Last Thursday afternoon, however, Vitale and 13 other demonstrators marched into Nevada’s Creech Air Force Base, where the military remotely pilots the unmanned aircraft that fly over Afghanistan and Iraq. They sat down, and began to sing and pray — part of a 10-day vigil dubbed “Ground the Drones.”
About an hour later, they were arrested by the State Police. At the activists’ behest, the cops then drove them to Las Veags for booking. “When we were released on Good Friday morning, we did what any normal Christian would do,” Vitale’s compatriot, John Dear, writes. “We went back to the scene of the crime and continued to pray and speak out for an end to U.S. warmaking.”
Dear then launches into a rather purple account about his detention, release and return to Creech — just in time for a “Stations of the Cross” demonstration, he notes.
With 60 folks, we read and prayed through each modern-day station, learning how Jesus is condemned and crucified all over again in Iraq, Afghanistan and Pakistan because of our weapons and wars. We prayed, sang and reflected along the towering chain fence of the military base — and were interrupted repeatedly by the drones flying overhead.

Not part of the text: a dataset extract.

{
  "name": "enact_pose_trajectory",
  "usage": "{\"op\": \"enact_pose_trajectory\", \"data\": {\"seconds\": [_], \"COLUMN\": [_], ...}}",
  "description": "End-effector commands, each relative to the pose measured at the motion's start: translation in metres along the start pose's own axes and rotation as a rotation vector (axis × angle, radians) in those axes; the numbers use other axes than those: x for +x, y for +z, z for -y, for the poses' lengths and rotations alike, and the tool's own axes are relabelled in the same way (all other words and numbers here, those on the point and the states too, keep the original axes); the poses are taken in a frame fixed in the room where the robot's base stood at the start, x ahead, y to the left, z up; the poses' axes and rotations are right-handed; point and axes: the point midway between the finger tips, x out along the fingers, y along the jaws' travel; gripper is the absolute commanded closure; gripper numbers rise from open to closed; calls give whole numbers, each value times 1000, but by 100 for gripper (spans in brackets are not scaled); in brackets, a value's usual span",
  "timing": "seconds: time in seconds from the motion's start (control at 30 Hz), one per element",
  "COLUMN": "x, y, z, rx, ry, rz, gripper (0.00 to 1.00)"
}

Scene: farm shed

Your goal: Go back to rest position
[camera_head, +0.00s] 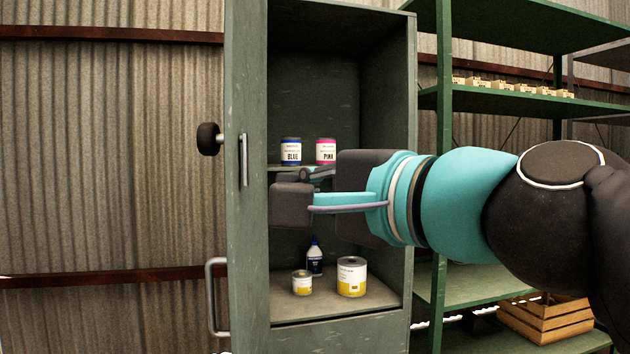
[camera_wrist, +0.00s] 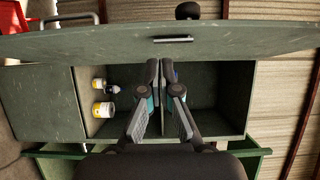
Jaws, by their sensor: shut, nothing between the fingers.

We saw with our own eyes that these drones are real, that our country is dead set on killing, that these weapons are no joke. We tried to take action, to say as Jesus said in the Garden of Gethsemani, “Stop, no more of this!” Tomorrow on
Easter Sunday morning, we will gather for mass at the Nevada test site, then walk on to that military base to offer the risen Jesus’ gift of resurrection peace and get arrested all over again. So it goes.